• [WORK INSTRUCTIONS]:
In the listing that follows, count each line containing the string "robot" and report only the count.
= = = = =
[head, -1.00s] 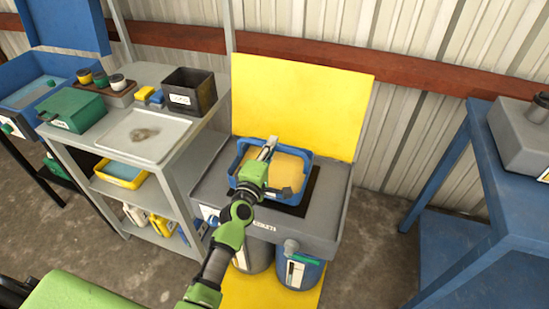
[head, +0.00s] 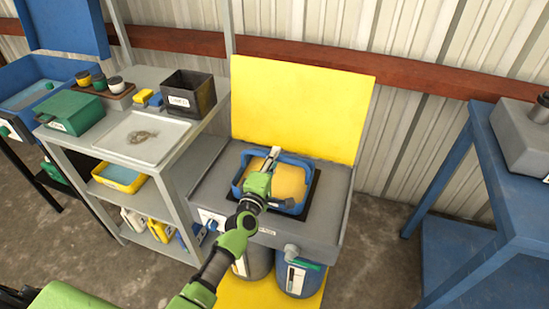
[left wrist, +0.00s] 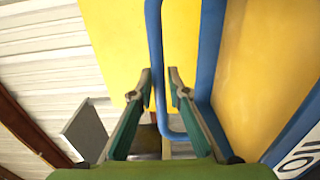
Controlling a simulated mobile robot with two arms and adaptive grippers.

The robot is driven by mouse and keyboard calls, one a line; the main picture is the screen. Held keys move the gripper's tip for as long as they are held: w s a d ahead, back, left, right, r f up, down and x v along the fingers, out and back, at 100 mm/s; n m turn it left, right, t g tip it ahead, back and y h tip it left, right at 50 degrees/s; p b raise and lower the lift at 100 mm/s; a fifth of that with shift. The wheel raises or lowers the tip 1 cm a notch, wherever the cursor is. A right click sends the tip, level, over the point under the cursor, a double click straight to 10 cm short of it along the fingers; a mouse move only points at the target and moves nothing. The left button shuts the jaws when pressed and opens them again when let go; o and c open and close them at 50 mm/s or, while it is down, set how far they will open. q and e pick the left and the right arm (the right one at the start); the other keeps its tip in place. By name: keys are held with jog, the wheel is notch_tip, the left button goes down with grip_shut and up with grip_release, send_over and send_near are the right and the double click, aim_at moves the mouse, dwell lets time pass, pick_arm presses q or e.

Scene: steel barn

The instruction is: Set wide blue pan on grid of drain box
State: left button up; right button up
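The wide blue pan (head: 237,185), with an orange-yellow inside, is over the grey drain box (head: 335,202). A dark strip of the grid (head: 313,192) shows beside the pan; the pan hides the rest. I cannot tell whether the pan touches it. My left gripper (head: 272,155) reaches across the pan from the front. My right gripper is not in view.
A yellow splash panel (head: 300,105) stands behind the drain box. A grey shelf (head: 185,140) with a white tray (head: 140,150) and a dark bin (head: 190,95) is close on the left. A blue table (head: 490,190) is at the right, with free floor between.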

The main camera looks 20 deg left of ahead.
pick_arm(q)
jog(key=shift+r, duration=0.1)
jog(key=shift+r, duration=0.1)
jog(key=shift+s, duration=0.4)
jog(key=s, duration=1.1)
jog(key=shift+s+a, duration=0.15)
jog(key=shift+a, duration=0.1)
= = = = =
• [FINISHED EXERCISE]:
2